Рассуждая о работах Ломоносова, ученый не сомневался, словно был специалистом в области русской истории вообще и древней, в частности, что «менее значения имели его занятия по русской истории...», что «целое сочинение написано с несвойственным историческому изложению пафосом» и что он, «руководимый патриотическим самолюбием», искал «славян во всех концах света» (насколько сам автор проник в историю, даже недавнишнюю, говорит тот факт, что садовник Петербургской Академии наук Штурм, с которым у Ломоносова случился известный инцидент, превратился под пером Ягича в «академика», «который бежал от побоев его даже на улицу»). Вместе с тем Ягич, демонстрируя «самостоятельность» в суждениях о Ломоносове, завел речь о его приспособленчестве: «Когда императрица Елизавета вступила на престол, немецкие академики заставили Ломоносова быть переводчиком на русский язык их патриотических и верноподданнических чувств. Ломоносов воспользовался этим обстоятельством, чтобы улучшить свое положение. Он получил место адъюнкта...». А также отмечал, что «и в грамматике его звучит иногда национальная струнка. Характеризуя русский язык, он снабжал его превосходствами всех прочих языков: великолепьем "шпанского", живостью французского, крепостью немецкого, нежностью итальянского, богатством и сильной в изображениях краткостью греческого и латинского». Профессор физической химии Б.Н. Меншуткин, издавший в 1911 г. одно из лучших «жизнеописаний» Ломоносова, где впервые в полном объеме был показан его выдающийся вклад в разработку химии и физики, не мог, естественно, пройти и мимо его взаимоотношений с Миллером. И все их столкновения он объяснил, понятно, согласно учению норманизма: якобы русский ученый выступал против того, чтобы иностранцы писали «что-либо предосудительное России», но Миллер, «как беспристрастный историк, помещал все, как бы оскорбительно для России это не казалось Ломоносову»[95].

 

Масштаб и напор антиломоносовских настроений были настолько велики, что их не могла сдержать наука, и они в тех же масштабах вылились за ее пределы, на страницы популярнейших журналов, и с этих страниц также активно закрепляли в науке и обществе чувство неприятия как Ломоносова-историка, так и антинорманизма в целом. И огромную роль в том сыграли такие «крупнейшие специалисты» в области русской истории и варяго-русских древностей, как В.Г.Белинский, Н.Г.Чернышевский и Н.А.Добролюбов, кумиры тогдашней студенческой молодежи, из которых вырастали вершители судеб исторической науки.

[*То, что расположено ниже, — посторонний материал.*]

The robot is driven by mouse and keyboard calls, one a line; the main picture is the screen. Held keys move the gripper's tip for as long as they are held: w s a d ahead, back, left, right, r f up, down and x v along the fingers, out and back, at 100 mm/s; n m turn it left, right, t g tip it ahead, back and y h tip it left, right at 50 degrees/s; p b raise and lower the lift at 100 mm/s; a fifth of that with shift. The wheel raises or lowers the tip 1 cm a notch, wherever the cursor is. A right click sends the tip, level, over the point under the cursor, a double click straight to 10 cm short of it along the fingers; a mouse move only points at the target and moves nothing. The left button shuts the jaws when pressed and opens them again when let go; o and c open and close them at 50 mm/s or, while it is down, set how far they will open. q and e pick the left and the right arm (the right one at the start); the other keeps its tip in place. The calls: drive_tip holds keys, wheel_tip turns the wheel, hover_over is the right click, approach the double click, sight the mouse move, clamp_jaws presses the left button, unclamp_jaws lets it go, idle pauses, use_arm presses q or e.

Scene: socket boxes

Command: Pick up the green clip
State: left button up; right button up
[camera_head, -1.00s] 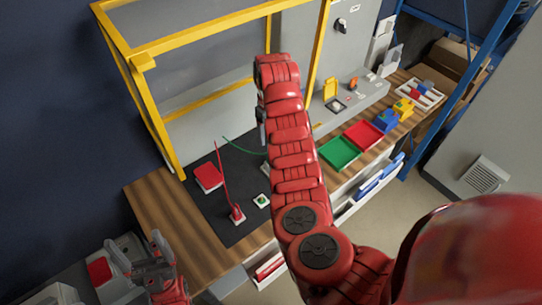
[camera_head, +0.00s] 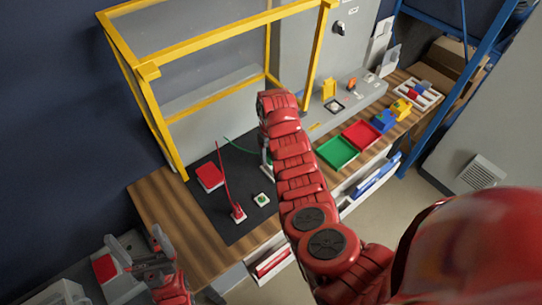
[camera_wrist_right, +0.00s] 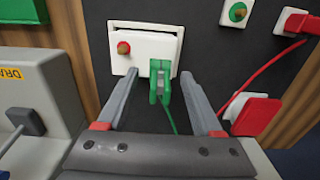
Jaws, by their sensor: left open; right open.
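The green clip (camera_wrist_right: 160,82) stands at the lower edge of a white socket box (camera_wrist_right: 145,48) with a red knob in the right wrist view. A green wire runs from it towards my wrist. My right gripper (camera_wrist_right: 159,74) is open, with one finger on each side of the clip and a gap to both. In the head view my right arm hides the clip, and only part of the green wire (camera_head: 240,144) shows. My left gripper (camera_head: 136,246) is open and empty at the lower left, away from the dark mat.
A red plug (camera_head: 238,213) with a red wire, a small box with a green button (camera_head: 261,199) and a red-topped box (camera_head: 210,177) are on the dark mat. Yellow frame bars (camera_head: 155,115) rise behind. Green (camera_head: 338,152) and red (camera_head: 362,135) trays are to the right.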

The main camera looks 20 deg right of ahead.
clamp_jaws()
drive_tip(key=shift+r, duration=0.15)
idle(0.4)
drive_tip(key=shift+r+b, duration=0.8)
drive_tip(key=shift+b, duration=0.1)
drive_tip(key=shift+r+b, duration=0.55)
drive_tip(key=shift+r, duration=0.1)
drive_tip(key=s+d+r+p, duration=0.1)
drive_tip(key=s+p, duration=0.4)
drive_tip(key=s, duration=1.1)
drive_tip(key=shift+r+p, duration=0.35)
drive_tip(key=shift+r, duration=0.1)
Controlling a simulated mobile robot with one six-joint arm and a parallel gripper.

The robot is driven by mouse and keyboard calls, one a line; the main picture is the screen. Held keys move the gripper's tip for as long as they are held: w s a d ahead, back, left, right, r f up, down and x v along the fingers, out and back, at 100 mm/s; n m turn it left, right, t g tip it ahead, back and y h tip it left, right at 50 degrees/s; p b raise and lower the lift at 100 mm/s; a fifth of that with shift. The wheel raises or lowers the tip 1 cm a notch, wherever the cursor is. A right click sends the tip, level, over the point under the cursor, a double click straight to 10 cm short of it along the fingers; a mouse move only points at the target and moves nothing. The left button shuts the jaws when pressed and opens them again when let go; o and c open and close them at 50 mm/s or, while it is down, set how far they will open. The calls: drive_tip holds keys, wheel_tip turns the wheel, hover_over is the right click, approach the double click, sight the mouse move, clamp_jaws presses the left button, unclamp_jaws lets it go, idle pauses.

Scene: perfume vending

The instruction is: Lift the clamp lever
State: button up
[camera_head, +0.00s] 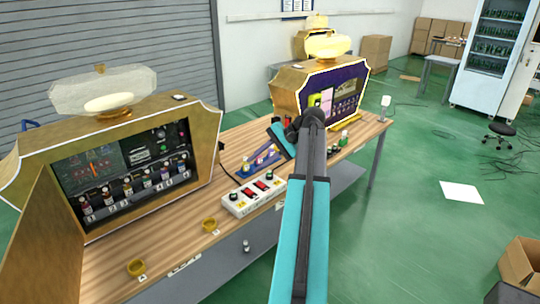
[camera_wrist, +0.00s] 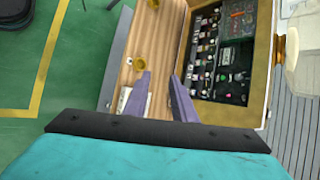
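I cannot pick out a clamp lever for certain in either view. My gripper (camera_wrist: 160,76) shows in the wrist view as two purple fingers with a clear gap between them; it is open, and nothing shows held. In the head view, my arm reaches over the bench, and its far end is near a purple-blue shape that I cannot resolve. A white control box (camera_head: 254,194) with red panels and dark knobs sits on the wooden bench (camera_head: 190,232), left of my arm. The left gold machine (camera_head: 205,198) has an open front with several small bottles inside; it also shows in the wrist view (camera_wrist: 258,100).
A second gold machine (camera_head: 288,96) stands at the bench's far end, partly behind my arm. Gold cups (camera_head: 137,267) (camera_head: 209,225) stand along the front edge. A white bottle (camera_head: 385,101) is near the far corner. The green floor right of the bench is mostly open.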

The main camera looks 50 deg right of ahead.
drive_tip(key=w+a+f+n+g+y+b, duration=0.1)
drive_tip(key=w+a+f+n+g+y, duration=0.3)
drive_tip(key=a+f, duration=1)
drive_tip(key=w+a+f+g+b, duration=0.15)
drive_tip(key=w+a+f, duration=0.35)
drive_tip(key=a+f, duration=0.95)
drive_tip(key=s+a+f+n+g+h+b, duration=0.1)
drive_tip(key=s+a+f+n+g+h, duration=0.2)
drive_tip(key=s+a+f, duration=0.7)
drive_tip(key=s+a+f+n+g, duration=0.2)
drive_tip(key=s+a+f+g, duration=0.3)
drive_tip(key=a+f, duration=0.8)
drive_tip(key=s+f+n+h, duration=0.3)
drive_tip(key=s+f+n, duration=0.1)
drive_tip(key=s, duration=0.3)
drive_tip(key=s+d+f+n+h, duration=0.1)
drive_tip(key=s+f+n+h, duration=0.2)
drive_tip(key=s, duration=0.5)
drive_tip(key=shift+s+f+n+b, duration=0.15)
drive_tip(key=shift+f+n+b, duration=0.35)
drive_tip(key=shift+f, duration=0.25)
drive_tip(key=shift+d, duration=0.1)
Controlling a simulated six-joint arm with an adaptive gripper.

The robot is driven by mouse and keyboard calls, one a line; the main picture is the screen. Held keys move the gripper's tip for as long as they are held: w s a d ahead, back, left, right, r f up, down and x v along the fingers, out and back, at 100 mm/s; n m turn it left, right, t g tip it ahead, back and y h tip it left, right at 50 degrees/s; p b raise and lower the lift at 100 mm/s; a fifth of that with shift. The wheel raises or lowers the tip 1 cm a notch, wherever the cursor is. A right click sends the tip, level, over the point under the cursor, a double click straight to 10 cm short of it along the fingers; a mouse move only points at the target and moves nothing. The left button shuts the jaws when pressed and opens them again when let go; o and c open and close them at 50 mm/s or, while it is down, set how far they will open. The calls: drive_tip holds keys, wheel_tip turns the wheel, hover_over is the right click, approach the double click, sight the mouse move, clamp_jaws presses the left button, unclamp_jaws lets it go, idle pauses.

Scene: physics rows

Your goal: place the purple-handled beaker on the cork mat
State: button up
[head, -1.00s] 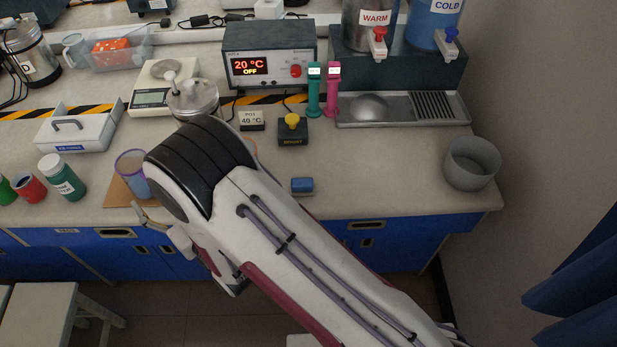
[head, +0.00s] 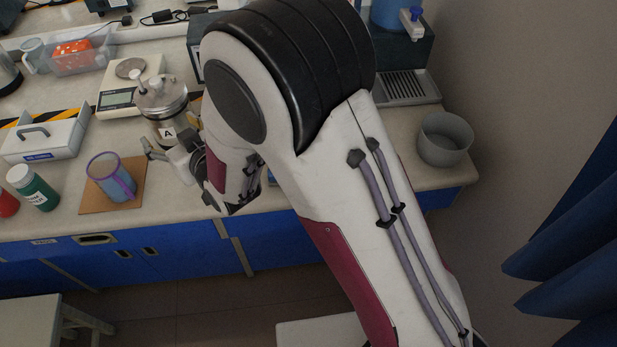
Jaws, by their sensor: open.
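The beaker (head: 104,181) is a bluish-grey translucent cup with a purple rim and purple handle. It stands upright on the brown cork mat (head: 90,204) at the front left of the bench, its handle facing the front right. My gripper (head: 155,150) is to the right of the beaker and apart from it, in front of the metal vessel marked A. It is open, and no object shows between its fingers. Part of my gripper is hidden behind my wrist.
Left of the mat stand a green-bodied jar (head: 36,190) and a red jar (head: 6,203). A white tray with a handle (head: 45,140) is behind them. The metal vessel (head: 163,104) stands close behind my gripper. A grey bowl (head: 444,140) is at the right end.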

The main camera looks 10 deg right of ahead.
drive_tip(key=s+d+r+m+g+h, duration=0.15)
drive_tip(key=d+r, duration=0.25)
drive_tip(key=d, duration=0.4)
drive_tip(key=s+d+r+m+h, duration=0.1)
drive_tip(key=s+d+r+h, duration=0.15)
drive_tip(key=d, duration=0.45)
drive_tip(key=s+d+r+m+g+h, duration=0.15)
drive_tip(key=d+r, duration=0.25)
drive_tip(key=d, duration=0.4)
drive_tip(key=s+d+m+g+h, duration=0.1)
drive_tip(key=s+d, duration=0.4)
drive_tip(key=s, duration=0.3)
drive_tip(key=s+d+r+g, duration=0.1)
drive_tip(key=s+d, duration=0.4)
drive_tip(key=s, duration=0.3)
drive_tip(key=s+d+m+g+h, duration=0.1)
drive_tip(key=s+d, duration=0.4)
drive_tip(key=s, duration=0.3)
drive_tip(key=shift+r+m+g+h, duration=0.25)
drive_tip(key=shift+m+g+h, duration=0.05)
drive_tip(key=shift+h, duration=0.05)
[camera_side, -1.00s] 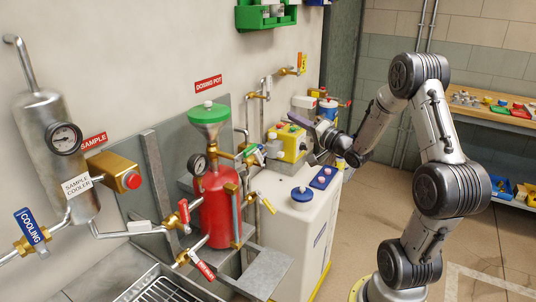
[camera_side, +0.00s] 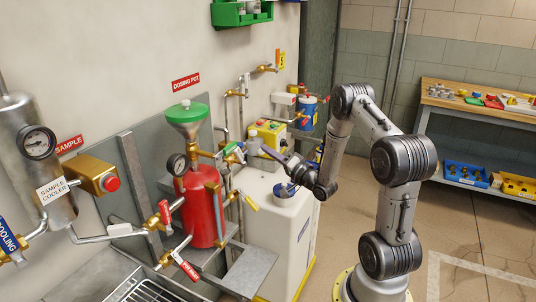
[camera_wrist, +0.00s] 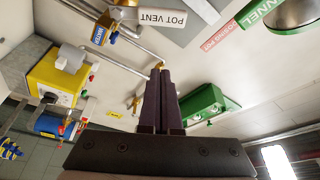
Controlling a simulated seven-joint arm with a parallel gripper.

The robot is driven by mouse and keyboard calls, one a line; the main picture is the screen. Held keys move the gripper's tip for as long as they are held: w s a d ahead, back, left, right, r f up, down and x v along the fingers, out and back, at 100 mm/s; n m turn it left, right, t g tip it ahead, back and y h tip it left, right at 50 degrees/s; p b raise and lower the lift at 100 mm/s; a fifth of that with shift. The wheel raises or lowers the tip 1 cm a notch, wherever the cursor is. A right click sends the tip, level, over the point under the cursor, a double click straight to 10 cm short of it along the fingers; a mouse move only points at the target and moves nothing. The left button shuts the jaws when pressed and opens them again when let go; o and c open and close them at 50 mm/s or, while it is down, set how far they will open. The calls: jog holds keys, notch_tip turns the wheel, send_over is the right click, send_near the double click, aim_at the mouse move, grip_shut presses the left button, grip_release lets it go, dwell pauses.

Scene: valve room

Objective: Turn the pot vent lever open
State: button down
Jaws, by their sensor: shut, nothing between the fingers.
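The red dosing pot (camera_side: 203,207) stands against the grey back plate with a green funnel (camera_side: 187,113) on top. Brass valves with small coloured handles (camera_side: 232,151) sit right of its neck. The white POT VENT label (camera_wrist: 163,18) shows upside down at the top of the wrist view, beside a brass fitting (camera_wrist: 125,12) and a blue-tagged handle (camera_wrist: 103,29). I cannot tell for certain which handle is the vent lever. My gripper (camera_side: 264,151) is shut and empty, right of the pot's upper valves and seemingly apart from them. Its dark fingers (camera_wrist: 159,72) lie together in the wrist view.
A white tank (camera_side: 280,225) with a blue cap (camera_side: 286,189) stands below my gripper. A yellow box (camera_side: 268,132) is on the wall side behind it. Open floor lies at the right.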

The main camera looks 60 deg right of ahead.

В 1845 г. Белинский, увидев в Ломоносове предтечу своих идейных противников - славянофилов, с каким-то невероятным ожесточением набросился на него. Категорично отрицая за ним звание историка (он «решительно» не знал русской истории и был в ней «таким же ритором, как и в своих надутых одах на иллюминации...»), критик предельно зло высмеял его «исторические подвиги», квалифицировав их в качестве «надуто-реторического патриотизма», в основе которого лежал не поиск истины, а «славы россов», и «убеждение, столь свойственное реторическому варварству того времени, будто бы скандинавское происхождение варяго-руссов позорно для чести России...». Вместе с тем Белинский утверждал, что в истории с речью Миллера Ломоносов обнаружил «истинно славянские понятия о свободе ученого исследования» и что его последователи «ложным» и «мнимым патриотизмом прикрывают свою ограниченность и свое невежество и восстают против всякого успеха мысли и знания», фанатично ненавидят немцев и отрицают их заслуги в разработке русской истории. Нисколько не побрезговал Белинский растиражировать и ту сплетню Шлецера, придав ей уж совсем чудовищное звучание и заодно вновь пройдясь по «горячо любимым» им славянам, что «Ломоносов умер прежде времени, но это по собственной вине, вследствие некоторого славянского пристрастия к некоторому варяго-русскому напитку...».

 

Горой стоя за немецких ученых и восхищаясь ими - «они глубоко чувствовали и сознавали необходимость строгой и холодной критики, чтобы очистить историю от басни», - всероссийская знаменитость в отношении издевательских над русским языком «этимологий» Шлецера лишь заметила, что тот «смешно ошибался в производстве некоторых русских слов» (следует сказать, что собственная «Русская грамматика» «неистового Виссариона» - литературного критика и недоучившегося в Московском университете словесника, изданная в 1837 г., не имела успеха совершенно). В 1854 г. Чернышевский весьма доброжелательно оценил опубликованную в журнале «Отечественные записки» статью С.М.Соловьева о Г.Ф.Миллере, ибо она в самом полном свете выставляет все влияние «этого замечательного критика и неутомимого исследователя на развитие понятий о русской истории». Пять лет спустя Добролюбов пропагандировал идею, уже ставшую азбучной истиной, что русские академики, «во главе которых стоял Ломоносов», полагали, «что унизительно будет для русских, если придется сознаться, что варяги были норманны!», по причине чего они и запретили диссертацию Миллера. После чего он заключил от имени «общественности»: «Теперь мы считаем предосудительными действия почтенных академиков и не оправдываем в этом случае даже Ломоносова»[96].

 

Любимое занятие наших западников, «не оправдывая», «унижать и поносить все свое», по отношению к Ломоносову не ограничилось навязчивыми разговорами о его «патриотизме» как единственном мотиве выступления против норманства варягов (руси) и немецких ученых.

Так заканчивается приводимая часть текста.